Write out the entire listing below exactly as it appears, minus any pictures.

________

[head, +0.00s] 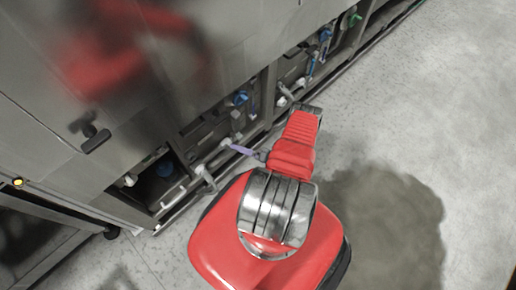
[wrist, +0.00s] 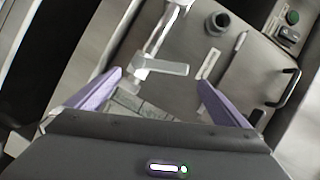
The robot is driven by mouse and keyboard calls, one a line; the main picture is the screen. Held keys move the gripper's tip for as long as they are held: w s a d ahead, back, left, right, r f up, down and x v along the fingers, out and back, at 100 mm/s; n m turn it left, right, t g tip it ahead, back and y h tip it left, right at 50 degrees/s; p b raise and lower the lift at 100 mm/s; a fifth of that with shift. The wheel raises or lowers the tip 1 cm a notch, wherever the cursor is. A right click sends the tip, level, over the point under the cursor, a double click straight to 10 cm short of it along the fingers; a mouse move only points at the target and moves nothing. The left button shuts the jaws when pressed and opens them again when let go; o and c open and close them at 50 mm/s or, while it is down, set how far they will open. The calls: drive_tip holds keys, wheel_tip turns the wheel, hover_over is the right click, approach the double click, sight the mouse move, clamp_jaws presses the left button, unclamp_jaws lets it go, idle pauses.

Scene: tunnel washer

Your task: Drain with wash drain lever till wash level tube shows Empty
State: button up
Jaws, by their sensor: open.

________

Answer for this exercise:
[head, +0.00s] 
[wrist, +0.00s] 
The robot is driven by mouse and keyboard calls, one a line; the main picture is the screen. Held keys move the gripper's tip for as long as they are held: w s a d ahead, back, left, right, r f up, down and x v along the fingers, out and back, at 100 mm/s; n m turn it left, right, t g tip it ahead, back and y h tip it left, right at 50 degrees/s; p b raise and lower the lift at 100 mm/s; a fifth of that with shift. The wheel raises or lowers the tip 1 cm a notch, wherever the cursor is. A right click sends the tip, level, over the point under the cursor, a double click straight to 10 cm short of it along the fingers; a mouse move only points at the target and moves nothing. The left button shuts the jaws when pressed and opens them again when let go; o and c open and close them at 50 mm/s or, while it is down, set how far they will open. The calls: drive_tip holds keys, wheel_tip turns the wheel, hover_over is the right click, approach the double click, sight the mouse move, clamp_jaws presses the left button, unclamp_jaws lets it go, idle pauses.

Scene: tunnel washer

Your task: Drain with wash drain lever till wash level tube shows Empty
State: button up
Jaws, by their sensor: open.

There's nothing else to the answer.